Giancarlo Antognoni, il grandissimo “10” viola, sfoglia con noi l’album dei ricord
La mia vita scandita da Stadio© Roberto Bregani/Massimo Sestini
Francesca Bandinelli
11 min

Una vita scandita dai titoli di giornale, come cartoline all’interno di un album della memoria. Giancarlo Antognoni le vede scorrere davanti ai propri occhi, «con quella testata verde, che mi ha sempre ricordato il colore del rettangolo di gioco. Che aveva raccontato le gesta del primo e del secondo scudetto della Fiorentina e che con me, il terzo, se l’è visto scippare alla fine, dopo una cavalcata emozionante». Non ha dimenticato nulla, il Capitano Viola. È arrivato quando Stadio aveva una storia di 27 anni alle spalle, oggi ne ha 75. E Stadio, oggi come allora, è sempre lì, accanto a lui e alla Fiorentina.

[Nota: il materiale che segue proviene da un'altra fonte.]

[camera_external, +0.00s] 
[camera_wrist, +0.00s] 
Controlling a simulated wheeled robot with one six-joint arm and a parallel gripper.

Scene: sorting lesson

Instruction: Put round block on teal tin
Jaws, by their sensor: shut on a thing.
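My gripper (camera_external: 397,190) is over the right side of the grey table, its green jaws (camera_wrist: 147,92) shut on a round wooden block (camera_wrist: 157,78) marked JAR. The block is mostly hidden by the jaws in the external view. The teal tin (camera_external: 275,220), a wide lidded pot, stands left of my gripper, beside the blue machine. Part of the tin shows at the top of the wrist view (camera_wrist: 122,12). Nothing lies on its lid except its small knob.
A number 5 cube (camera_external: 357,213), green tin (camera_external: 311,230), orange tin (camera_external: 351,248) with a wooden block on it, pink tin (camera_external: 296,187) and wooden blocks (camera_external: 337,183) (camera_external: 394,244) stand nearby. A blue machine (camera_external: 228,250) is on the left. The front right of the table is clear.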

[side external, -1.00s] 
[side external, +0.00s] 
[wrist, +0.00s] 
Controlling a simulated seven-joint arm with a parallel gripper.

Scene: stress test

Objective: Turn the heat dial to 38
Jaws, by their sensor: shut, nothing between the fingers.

Per raccontarne i momenti esaltanti, per celebrarli con le sue penne frizzanti, ma anche per castigare al bisogno, ché la sintonia con la sua gente è sempre stata totale.

IL DEBUTTO. 

E così, quel servizio scritto sul suo debutto sul palcoscenico del calcio che conta da Roberto Gamucci, «storico corrispondente della redazione fiorentina, grande amico di Riccardo Roncaglia, corrispondente di Tuttosport, che veniva a fare le interviste in bicicletta», per Antognoni è stato solo l’inizio. Lunedì 16 ottobre 1972, quarta pagina: «Il giovane perugino ha vinto disinvoltamente l’esame guadagnandosi di forza e d’abilità il posto in squadra. Esaltante il suo primo tempo, quando ha illuminato il gioco con la felice intuizione di quello che era giusto fare e di quanto invece non doveva fare. Non ha sbagliato una palla, giocandole tutte con spiccato senso di inventiva, variando gioco e passo per frastornare l’avversario. È rimasto sempre nel vivo delle azioni che ha impostato con fine intelligenza. Si dirà: ma allora è un campione! Sissignori, lo è». Giancarlo non l’ha mai dimenticato. «Avevo sempre sognato di giocare a pallone: da ragazzino giravo tra i tavoli del bar di papà che era la sede del Milan Club di zona, ma la mia testa è sempre stata lì, in campo. E Stadio ha raccontato ogni paragrafo di questa lunghissima storia, prima da calciatore e poi da dirigente, compresi i giorni vissuti in Federazione, sì, sognando davvero un ritorno a casa mia, la Fiorentina». A raccontarne le gesta si sono susseguiti in tanti. Lo ha fatto Gamucci, ma anche Ezio De Cesari «la prima firma, il giornalista importante che seguiva la Nazionale e gli eventi di punta, che da Roma viaggiava laddove ci fosse bisogno, Mondiali compresi». La colonna sonora soave, poi, è stata quella di Alessandro Rialti: «Mi ha sempre sostenuto, me e la Fiorentina, anche a costo di qualche frustata. Abbiamo camminato accanto per una vita, anche con qualche… “battibecco”. Non mi ha mai perdonato l’avergli nascosto che sarei andato a finire la mia carriera al Losanna. Scherzavo sempre, ripetendogli che gli dovevo almeno una cena. Quando poi sono passato di là da una scrivania, è riuscito sempre a starmi un passo davanti. Sapeva ogni movimento di mercato prima ancora che io riuscissi a cercare di nasconderlo». Quel giorno, la cronaca del successo della Fiorentina a Verona (1-2) era tutta dedicata a lui: «La Fiorentina scopre un giovanissimo Rivera» recitava il titolo: «Antognoni, esordiente di 18 anni, trasforma la squadra toscana che coglie un’importante vittoria in trasferta». Sono passati decenni, ma l’emozione è sempre la stessa del Giancarlo ragazzino.

LA PAURA.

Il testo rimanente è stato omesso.